▼▼▼

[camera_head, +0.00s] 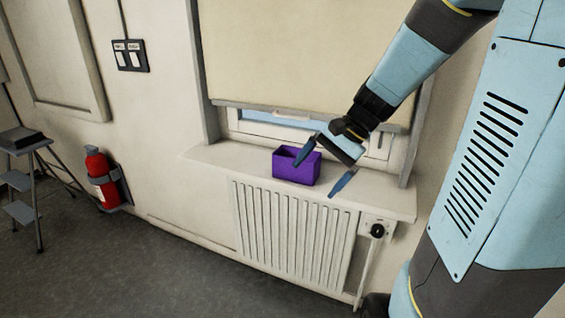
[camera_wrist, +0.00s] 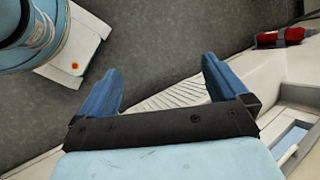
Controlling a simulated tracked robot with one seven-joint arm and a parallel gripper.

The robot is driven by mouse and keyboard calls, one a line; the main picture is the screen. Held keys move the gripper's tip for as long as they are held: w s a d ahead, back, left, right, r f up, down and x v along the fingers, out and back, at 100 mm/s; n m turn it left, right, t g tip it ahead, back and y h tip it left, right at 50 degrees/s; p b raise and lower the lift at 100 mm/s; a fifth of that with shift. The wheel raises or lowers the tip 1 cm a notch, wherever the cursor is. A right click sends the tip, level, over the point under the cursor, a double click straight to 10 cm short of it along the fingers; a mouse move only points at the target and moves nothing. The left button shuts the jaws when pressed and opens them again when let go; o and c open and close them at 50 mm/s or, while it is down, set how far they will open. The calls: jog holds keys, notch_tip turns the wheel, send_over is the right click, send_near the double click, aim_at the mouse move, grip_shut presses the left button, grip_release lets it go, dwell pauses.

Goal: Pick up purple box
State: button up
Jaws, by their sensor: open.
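The purple box (camera_head: 296,168) is open-topped and sits upright on the window sill above the radiator in the head view. My gripper (camera_head: 324,169) is open, with one blue finger overlapping the box's upper edge in the picture and the other finger to the right of the box. I cannot tell whether a finger touches the box. In the wrist view, my gripper (camera_wrist: 165,85) shows its two blue fingers spread wide with nothing between them. The purple box does not show in the wrist view.
The sill (camera_head: 385,194) is clear to the right of the box. A white radiator (camera_head: 290,230) is below, with a valve (camera_head: 377,231) at its right. The blind (camera_head: 300,55) hangs behind. A red fire extinguisher (camera_head: 101,180) and a step ladder (camera_head: 24,185) stand left.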

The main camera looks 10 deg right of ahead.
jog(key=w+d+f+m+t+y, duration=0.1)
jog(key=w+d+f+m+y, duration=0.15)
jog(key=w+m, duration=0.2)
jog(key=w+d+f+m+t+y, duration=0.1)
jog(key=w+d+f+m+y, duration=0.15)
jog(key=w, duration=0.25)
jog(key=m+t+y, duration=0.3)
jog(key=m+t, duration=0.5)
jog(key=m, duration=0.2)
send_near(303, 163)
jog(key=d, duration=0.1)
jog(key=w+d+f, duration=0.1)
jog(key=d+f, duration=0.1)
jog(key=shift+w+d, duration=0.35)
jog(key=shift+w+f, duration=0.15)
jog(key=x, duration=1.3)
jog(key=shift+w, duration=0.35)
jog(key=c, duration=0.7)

▲▲▲

■ YOUR INSTRUCTIONS: Pictures stay out. Print the data exactly, from its first line through the line containing "Controlling a simulated".

■ FINAL RESULT:
[camera_head, +0.00s] 
[camera_wrist, +0.00s] 
Controlling a simulated tracked robot with one seven-joint arm and a parallel gripper.

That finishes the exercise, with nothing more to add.